=== WHAT IS REQUIRED ===
Look for the string "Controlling" and copy every line that has it.
-- DATA FOR THE TASK start --
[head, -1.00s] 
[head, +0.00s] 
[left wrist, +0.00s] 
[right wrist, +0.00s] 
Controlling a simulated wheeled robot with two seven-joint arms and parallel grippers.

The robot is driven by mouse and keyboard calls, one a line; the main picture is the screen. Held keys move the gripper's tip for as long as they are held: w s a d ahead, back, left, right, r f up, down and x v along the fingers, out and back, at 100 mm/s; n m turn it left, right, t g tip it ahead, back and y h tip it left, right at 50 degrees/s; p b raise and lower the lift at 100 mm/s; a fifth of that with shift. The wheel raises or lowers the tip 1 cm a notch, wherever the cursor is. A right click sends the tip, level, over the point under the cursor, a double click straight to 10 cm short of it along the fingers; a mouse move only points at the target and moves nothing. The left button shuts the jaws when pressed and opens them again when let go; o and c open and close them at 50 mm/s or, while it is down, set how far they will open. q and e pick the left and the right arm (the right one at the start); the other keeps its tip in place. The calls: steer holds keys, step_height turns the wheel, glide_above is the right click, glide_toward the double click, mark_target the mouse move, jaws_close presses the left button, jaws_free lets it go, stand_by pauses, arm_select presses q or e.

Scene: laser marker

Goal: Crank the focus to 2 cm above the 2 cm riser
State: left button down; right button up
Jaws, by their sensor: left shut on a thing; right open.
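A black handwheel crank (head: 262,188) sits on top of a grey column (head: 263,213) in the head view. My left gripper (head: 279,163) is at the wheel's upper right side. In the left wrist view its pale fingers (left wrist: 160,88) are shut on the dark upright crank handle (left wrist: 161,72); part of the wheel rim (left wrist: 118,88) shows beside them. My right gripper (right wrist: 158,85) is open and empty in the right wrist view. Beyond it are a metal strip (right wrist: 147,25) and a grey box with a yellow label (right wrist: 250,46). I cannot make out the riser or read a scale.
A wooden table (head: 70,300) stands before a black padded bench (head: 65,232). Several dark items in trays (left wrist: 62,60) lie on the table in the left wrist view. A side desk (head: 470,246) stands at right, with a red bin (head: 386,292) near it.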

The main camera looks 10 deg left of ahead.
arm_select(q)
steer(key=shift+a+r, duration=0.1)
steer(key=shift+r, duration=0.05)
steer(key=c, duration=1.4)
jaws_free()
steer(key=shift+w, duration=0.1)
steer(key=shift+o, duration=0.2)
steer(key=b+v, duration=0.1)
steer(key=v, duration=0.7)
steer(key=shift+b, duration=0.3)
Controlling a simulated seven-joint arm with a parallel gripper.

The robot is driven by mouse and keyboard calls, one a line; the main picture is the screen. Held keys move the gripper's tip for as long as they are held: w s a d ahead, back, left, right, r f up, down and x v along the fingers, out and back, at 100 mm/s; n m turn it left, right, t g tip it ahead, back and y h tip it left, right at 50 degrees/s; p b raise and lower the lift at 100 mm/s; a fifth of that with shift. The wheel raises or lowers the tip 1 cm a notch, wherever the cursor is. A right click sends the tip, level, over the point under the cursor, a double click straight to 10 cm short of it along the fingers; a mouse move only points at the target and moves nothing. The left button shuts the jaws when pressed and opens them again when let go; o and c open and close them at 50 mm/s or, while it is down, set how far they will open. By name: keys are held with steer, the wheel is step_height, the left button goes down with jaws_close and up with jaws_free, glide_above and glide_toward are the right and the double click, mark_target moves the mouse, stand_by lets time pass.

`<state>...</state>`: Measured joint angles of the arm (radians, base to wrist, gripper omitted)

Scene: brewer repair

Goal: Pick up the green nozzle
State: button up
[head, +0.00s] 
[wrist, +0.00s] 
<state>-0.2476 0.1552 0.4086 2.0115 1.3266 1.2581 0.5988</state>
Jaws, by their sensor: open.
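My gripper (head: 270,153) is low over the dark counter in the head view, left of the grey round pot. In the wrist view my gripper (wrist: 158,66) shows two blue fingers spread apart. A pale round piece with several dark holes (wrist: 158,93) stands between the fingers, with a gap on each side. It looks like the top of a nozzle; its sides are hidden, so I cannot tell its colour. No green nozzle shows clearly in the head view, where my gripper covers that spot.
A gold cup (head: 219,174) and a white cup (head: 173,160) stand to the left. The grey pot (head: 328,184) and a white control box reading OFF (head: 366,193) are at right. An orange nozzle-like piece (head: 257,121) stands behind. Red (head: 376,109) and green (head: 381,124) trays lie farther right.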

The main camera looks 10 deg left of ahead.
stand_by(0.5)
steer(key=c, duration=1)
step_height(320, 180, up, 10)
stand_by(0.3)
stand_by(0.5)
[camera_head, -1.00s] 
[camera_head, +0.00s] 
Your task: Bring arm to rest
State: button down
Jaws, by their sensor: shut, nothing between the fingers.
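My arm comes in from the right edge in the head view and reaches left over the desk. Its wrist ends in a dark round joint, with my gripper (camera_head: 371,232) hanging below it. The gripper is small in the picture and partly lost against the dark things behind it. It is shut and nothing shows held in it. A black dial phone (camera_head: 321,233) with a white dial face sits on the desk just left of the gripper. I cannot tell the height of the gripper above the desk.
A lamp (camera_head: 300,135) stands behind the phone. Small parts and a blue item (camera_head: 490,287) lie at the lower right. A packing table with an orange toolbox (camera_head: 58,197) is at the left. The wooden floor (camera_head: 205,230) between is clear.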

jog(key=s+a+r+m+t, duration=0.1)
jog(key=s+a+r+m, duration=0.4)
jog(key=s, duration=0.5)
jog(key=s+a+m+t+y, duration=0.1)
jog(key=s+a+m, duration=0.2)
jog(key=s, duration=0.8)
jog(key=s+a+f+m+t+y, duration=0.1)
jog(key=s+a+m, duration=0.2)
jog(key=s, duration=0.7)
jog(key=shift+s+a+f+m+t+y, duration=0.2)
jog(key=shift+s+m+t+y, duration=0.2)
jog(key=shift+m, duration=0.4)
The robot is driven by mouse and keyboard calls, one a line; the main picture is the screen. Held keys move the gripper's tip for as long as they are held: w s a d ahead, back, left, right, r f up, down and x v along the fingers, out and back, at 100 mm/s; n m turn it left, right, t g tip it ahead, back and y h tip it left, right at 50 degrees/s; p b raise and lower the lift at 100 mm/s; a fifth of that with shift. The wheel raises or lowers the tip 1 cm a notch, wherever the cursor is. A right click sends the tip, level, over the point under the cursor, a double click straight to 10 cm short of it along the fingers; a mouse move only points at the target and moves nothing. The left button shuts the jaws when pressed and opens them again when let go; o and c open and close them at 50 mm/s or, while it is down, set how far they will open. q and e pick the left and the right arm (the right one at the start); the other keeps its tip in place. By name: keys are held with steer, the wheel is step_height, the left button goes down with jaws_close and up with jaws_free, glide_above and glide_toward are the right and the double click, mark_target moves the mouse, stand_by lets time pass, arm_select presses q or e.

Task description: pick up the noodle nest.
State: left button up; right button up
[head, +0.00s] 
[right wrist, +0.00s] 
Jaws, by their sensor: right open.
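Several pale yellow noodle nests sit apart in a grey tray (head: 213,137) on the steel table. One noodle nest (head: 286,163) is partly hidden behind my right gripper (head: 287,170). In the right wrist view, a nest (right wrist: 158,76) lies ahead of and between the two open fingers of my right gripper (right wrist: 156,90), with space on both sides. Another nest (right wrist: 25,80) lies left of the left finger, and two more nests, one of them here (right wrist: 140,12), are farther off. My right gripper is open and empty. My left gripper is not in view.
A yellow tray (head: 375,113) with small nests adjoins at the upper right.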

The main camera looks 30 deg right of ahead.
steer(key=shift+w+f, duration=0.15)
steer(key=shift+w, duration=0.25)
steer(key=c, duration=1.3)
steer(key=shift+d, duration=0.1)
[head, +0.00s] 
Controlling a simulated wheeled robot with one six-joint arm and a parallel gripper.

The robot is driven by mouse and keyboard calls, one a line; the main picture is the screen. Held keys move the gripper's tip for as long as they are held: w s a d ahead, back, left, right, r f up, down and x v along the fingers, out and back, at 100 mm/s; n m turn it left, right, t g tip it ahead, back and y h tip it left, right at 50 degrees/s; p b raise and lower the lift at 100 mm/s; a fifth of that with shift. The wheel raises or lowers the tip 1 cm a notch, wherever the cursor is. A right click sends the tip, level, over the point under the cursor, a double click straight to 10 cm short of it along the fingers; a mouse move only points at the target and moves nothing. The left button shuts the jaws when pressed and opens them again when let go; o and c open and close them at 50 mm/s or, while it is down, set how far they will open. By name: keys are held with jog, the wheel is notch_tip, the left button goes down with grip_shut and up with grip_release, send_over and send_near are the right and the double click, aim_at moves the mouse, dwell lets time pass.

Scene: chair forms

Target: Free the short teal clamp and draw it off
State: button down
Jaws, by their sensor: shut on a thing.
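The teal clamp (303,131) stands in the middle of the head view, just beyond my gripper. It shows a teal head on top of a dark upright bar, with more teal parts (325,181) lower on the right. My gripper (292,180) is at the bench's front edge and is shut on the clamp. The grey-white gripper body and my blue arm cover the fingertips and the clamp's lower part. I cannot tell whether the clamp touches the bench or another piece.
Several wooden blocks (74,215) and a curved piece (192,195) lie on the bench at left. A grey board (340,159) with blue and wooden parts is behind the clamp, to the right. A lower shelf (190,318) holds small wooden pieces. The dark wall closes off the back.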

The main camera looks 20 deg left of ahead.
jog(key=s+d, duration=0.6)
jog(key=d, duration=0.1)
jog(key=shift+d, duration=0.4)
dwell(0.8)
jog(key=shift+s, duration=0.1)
-- DATA FOR THE TASK end --
=== FULL SOLUTION ===
Controlling a simulated wheeled robot with two seven-joint arms and parallel grippers.
Controlling a simulated seven-joint arm with a parallel gripper.
Controlling a simulated wheeled robot with one six-joint arm and a parallel gripper.

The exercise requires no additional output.